== Task statement ==
Find every line in the records below that holds the word "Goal", and copy it out.

== Robot tool calls ==
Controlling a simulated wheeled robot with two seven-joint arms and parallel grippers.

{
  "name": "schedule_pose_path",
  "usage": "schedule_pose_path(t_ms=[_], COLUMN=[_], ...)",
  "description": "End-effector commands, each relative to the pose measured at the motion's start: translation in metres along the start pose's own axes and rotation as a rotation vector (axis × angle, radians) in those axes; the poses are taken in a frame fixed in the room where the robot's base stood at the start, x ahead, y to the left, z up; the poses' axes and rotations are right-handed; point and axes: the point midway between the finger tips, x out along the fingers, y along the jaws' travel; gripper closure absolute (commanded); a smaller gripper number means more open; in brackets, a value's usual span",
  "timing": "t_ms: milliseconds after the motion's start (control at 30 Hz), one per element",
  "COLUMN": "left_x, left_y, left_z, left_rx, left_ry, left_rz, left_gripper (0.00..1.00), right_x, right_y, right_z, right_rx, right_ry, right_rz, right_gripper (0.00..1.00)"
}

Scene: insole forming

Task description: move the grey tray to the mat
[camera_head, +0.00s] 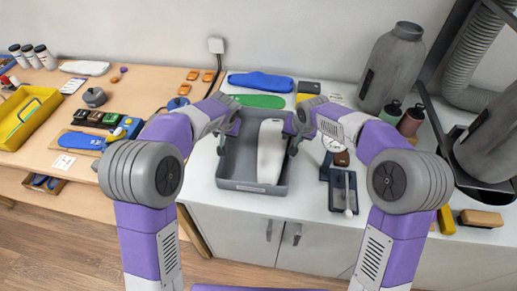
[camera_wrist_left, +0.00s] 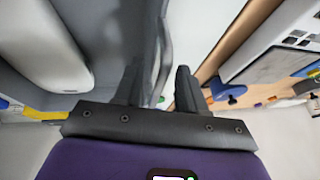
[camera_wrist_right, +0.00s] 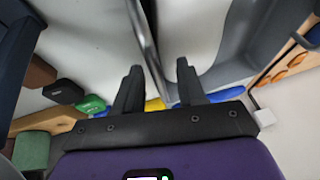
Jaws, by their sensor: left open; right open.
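The grey tray (camera_head: 236,185) stands on the white worktop with a long white form (camera_head: 271,152) lying inside it. My left gripper (camera_head: 226,132) is at the tray's left wall. In the left wrist view its open fingers (camera_wrist_left: 158,85) stand either side of the wall (camera_wrist_left: 163,45). My right gripper (camera_head: 296,132) is at the right wall. In the right wrist view its open fingers (camera_wrist_right: 160,82) straddle that wall (camera_wrist_right: 148,35). Neither gripper is closed on the tray. I cannot clearly make out the mat in the head view; my left arm covers part of the wooden table.
A blue insole (camera_head: 260,82) and a green one (camera_head: 258,101) lie behind the tray. A dark device with a lever (camera_head: 342,185) stands close on the right. Grey canisters (camera_head: 392,68) are further right. A yellow bin (camera_head: 25,118) sits on the wooden table at left.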

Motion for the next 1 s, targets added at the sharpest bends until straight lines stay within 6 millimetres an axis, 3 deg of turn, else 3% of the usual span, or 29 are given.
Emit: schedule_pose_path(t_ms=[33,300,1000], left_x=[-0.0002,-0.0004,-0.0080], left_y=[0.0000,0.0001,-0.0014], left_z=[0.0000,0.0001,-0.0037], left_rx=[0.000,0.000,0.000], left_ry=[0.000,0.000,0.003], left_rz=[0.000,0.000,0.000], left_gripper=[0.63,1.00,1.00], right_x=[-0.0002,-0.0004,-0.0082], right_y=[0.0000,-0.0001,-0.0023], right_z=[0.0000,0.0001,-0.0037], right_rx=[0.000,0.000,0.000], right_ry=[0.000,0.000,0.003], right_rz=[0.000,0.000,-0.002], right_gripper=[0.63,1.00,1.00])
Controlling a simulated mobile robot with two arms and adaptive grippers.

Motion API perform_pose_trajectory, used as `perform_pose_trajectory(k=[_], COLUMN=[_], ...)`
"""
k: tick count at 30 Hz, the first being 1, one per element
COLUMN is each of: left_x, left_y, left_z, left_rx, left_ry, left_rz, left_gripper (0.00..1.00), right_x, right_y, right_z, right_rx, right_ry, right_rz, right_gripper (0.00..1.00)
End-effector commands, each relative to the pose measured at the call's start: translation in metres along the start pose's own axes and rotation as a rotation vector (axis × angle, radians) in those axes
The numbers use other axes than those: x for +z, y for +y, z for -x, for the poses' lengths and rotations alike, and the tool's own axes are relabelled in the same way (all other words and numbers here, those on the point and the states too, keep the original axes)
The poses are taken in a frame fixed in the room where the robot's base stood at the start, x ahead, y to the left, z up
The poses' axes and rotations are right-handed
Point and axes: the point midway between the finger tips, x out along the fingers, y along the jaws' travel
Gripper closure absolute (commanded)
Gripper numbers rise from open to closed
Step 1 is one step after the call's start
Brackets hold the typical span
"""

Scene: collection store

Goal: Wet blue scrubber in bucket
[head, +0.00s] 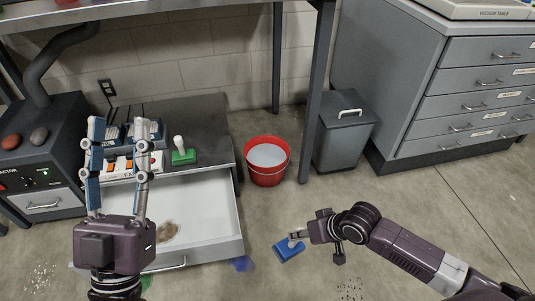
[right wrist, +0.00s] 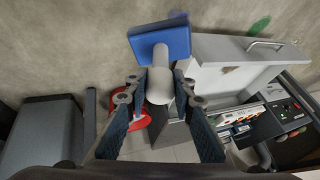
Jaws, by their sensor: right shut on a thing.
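The blue scrubber (head: 289,250) has a flat blue head and a pale handle. My right gripper (head: 300,236) is shut on the handle, which also shows between the fingers in the right wrist view (right wrist: 160,92), with the blue head (right wrist: 160,40) beyond the fingertips. The red bucket (head: 267,178) stands on the floor, behind and left of the scrubber, with a pale, flat surface inside, apparently water. It is partly hidden by the fingers in the right wrist view (right wrist: 139,122). My left gripper (head: 122,135) is open and empty, in front of the low cabinet.
An open drawer (head: 205,210) with a brown stain juts out left of the bucket. A green scrubber (head: 183,155) stands on the cabinet top. A table leg (head: 316,95) and grey bin (head: 345,135) are right of the bucket. Blue (head: 242,264) and green patches mark the floor.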

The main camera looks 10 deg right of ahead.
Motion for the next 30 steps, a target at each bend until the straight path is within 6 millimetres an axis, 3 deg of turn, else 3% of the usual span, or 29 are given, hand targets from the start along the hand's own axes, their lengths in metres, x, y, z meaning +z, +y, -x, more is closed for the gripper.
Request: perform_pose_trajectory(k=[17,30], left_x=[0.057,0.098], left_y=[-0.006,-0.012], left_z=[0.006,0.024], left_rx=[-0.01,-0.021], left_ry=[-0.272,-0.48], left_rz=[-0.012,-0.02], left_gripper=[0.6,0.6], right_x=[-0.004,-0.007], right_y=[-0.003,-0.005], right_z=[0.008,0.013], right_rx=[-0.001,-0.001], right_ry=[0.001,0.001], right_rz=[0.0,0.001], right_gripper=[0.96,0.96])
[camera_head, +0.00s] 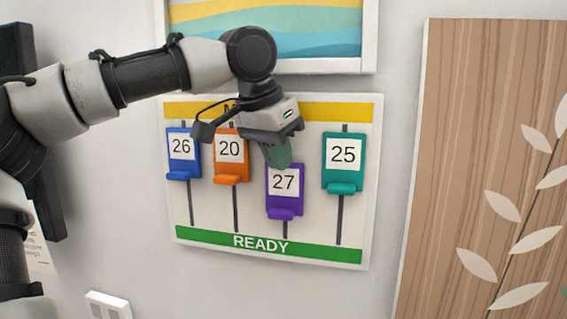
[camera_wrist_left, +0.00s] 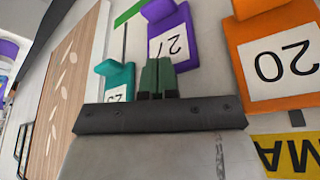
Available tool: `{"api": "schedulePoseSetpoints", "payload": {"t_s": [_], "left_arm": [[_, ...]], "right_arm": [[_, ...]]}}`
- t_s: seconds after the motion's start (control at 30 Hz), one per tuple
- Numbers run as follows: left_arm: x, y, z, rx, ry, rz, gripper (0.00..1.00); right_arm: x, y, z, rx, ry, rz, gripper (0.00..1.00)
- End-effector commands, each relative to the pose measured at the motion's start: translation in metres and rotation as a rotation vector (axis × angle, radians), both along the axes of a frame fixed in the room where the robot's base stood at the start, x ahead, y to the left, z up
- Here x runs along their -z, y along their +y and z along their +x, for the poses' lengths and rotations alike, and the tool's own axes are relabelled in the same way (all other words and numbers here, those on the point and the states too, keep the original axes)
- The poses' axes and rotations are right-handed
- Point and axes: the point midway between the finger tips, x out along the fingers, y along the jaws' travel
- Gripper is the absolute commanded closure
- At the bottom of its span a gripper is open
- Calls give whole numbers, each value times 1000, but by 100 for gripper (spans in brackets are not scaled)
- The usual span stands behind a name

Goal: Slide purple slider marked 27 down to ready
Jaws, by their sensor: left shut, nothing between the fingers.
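The purple slider marked 27 (camera_head: 285,205) sits on its vertical track on the wall board (camera_head: 320,215), lower than the other sliders and a little above the green READY strip (camera_head: 310,252). It also shows in the left wrist view (camera_wrist_left: 174,38). My left gripper (camera_head: 278,160) is shut and empty at the upper edge of the purple slider, its fingertips overlapping that edge in the picture. In the left wrist view the gripper fingers (camera_wrist_left: 158,75) are together beside the 27 label. I cannot tell whether they touch the slider. My right gripper is not in view.
Blue slider 26 (camera_head: 183,163), orange slider 20 (camera_head: 231,168) and teal slider 25 (camera_head: 343,172) sit higher on their tracks. A framed picture (camera_head: 270,30) hangs above. A wood panel with leaves (camera_head: 460,140) is at the right. A wall switch (camera_head: 108,305) is at the lower left.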

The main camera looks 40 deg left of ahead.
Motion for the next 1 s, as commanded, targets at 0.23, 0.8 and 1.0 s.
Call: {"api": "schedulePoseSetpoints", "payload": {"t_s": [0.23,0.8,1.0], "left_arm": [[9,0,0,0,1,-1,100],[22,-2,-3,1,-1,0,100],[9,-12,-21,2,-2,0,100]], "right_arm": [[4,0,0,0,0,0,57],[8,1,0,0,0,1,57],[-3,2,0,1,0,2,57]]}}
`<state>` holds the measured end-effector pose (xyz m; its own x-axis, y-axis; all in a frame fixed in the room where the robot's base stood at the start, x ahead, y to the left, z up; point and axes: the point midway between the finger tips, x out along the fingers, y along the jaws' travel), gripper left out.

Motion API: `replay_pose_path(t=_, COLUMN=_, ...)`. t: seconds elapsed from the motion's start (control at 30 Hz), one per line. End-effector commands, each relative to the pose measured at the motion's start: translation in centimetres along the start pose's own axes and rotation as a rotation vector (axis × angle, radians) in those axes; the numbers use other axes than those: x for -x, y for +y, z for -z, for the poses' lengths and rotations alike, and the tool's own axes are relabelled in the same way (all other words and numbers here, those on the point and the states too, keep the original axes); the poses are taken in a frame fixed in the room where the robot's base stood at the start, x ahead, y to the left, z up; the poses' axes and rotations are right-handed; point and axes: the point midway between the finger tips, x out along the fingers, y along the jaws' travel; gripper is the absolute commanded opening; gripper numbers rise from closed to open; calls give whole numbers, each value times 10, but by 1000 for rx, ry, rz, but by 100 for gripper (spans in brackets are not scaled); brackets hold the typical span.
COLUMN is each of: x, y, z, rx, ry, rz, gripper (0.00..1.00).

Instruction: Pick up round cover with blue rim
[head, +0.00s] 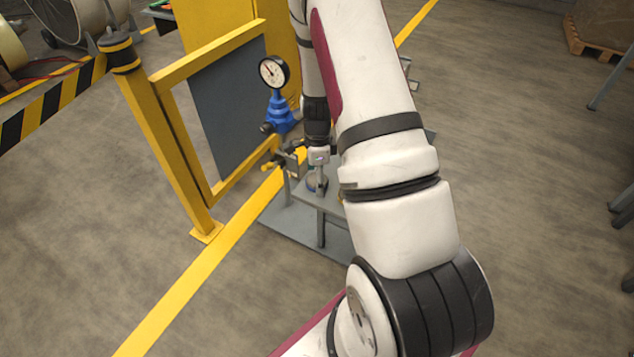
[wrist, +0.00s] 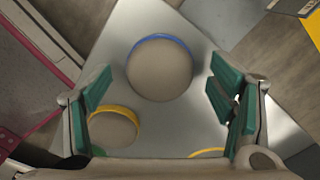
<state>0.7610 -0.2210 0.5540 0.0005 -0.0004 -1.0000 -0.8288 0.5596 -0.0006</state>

== Result of the exercise ==
Goal: Wet blue scrubber in bucket
Goal: Slide purple slider marked 27 down to ready

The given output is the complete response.